Toute l'importance et l'intérêt de ce « à peu près » fait le sel délicieux de la Mélancolie de celui qui vise juste, de Lewis Nordan, traduit par Marie-Odile Fortier-Masek. Car à Attrape-Flèche, petite bourgade du Mississippi en plein coeur du bayou, la tranquillité n'est qu'apparente et les équilibres de vie des habitants particulièrement fragiles.

Quand deux braqueurs de passage sont abattus d'une balle en plein front, mauvaises personnes au mauvais endroit, l'incident en lui-même n'émeut pas grand monde. Faut dire que d'habitude à Attrape-Flèche, on tire plutôt sur les frigidaires à l'intérieur des maisons. Les conséquences de ces morts en revanche seront terribles, poussant chaque habitant à s'interroger sur sa part de responsabilité.

Ce double meurtre sert de support à Lewis Nordan pour une exploration profonde de l'âme des habitants de ce microcosme du Deep South de l'après-guerre. Sa galerie de personnages est exceptionnelle de faiblesses, de petitesses, de remords et d'une certaine forme de courage parfois.

De Hydro, Louis ou Katy les enfants délaissés à Monsieur Rayney le père aimant, Chisholm le shérif au grand coeur, Ruth l'alcoolique adultère repentante ou le Prince des Ténèbres, croque-mort poète et théâtral, ils dégagent tous une empathie immédiate face à tant d'humanité rassemblée en un même endroit. Alors pourquoi tout cela ne fonctionnait-il pas jusque-là ?

La Mélancolie de celui qui vise juste est un joli conte, qui effleure parfois, juste un peu, le fantastique.

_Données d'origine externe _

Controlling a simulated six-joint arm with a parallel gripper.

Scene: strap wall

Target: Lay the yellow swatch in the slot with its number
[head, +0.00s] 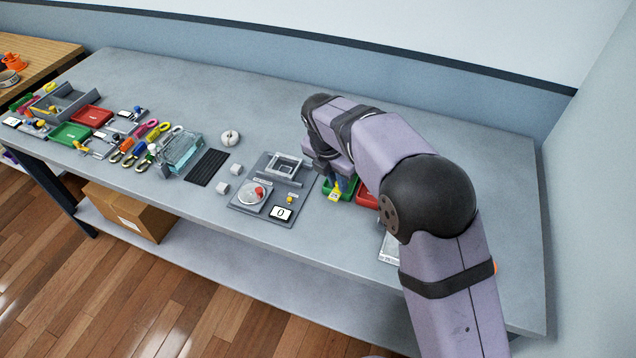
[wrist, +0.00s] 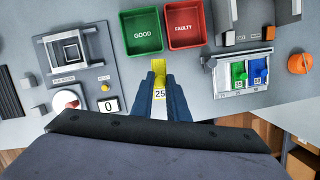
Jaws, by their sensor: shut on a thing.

Et plus souvent la métaphore, comme dans cette grandiose procession de barques funéraires drapées de noir, glissant sous la conduite du Prince des Ténèbres sur le lac Roebuck. Rédempteur pour son auteur, il lui permit d'extérioriser sa propre douleur, ce qui explique sans doute que l'ensemble sonne aussi juste.

Et si vous aimez les reliures toilées d'un « mystérieux et élégant vert pin » et les gardes bleues « chargées d'encre et d'un peu d'eau », alors vous apprécierez comme moi cet ouvrage de 288 pages, « ce qui est peu face au sourire de l'être aimé ».